Recombination dynamics of electron-hole pairs in impurity band of ZnO nanowires

Doping concentration is a fundamental parameter characterizing the optoelectronic properties of ZnO films and nanostructures. Defect and impurity states contribute to the n-type conductivity and are also invoked as origin of ZnO below-bandgap photoluminescence (particularly strong in ZnO nanostructures). Such emission band, centred in the green region (500-550 nm), shows features useful for applications: its efficiency can be tuned by changing the defectivity and/or the nanostructure sizes and it also present interesting sensitivity to gas adsorption.
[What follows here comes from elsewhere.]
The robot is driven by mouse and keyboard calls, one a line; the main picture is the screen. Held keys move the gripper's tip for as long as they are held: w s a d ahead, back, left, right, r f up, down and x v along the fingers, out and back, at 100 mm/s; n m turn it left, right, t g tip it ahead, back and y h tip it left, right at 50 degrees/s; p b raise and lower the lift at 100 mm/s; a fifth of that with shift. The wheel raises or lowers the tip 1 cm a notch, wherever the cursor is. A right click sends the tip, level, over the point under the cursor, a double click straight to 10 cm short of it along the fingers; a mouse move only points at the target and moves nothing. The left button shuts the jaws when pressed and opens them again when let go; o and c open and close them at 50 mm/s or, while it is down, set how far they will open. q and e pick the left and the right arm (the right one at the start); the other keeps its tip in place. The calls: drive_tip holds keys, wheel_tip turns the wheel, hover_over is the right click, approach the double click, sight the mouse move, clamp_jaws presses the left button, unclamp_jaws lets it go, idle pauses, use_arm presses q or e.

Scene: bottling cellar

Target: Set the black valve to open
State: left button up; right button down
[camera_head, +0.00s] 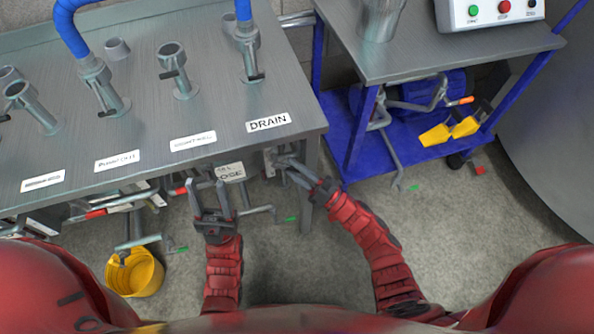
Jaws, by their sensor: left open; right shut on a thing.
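I cannot tell for sure which fitting is the black valve. Several upright pipe stubs with short dark levers stand on the steel bench (225,105), one of them (250,60) behind the DRAIN label (268,122). My right gripper (284,166) is shut on a small grey part below the bench's front edge, under that label; its fingers hide most of the part. A partly covered sign (230,172) hangs to the left of it. My left gripper (208,190) is open and empty, fingers pointing at the bench front, left of the sign.
Metal rods with red and green ends stick out under the bench, close to both grippers. A yellow bucket (138,275) stands on the floor at left. A blue-framed table (425,50) at right carries a button box (490,12); a yellow object (450,131) lies on its lower shelf.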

We present a study of recombination processes characterizing the green band in ZnO nanowires by means of time-resolved photoluminescence measurements (TRPL) and photoluminescenceexcitation (PLE) experiments. We show that the radiative processes are due to the superposition of an unimolecular and of a bimolecular recombination channel, thus indicating the presence, before optical excitation, of occupied electrons or hole levels which pin the Fermi level at about 0.9 eV below the conduction band. The numerical analysis allows to determine the doping concentration density associated to such levels and to observe saturation of optical absorption. It is worth noting that determination of these parameters, having a major importance for applications in optoelectronics or for use of ZnO as active laser materials, would be difficult to be obtained by electrical contacts due to disordered morphology of nanowire ensembles.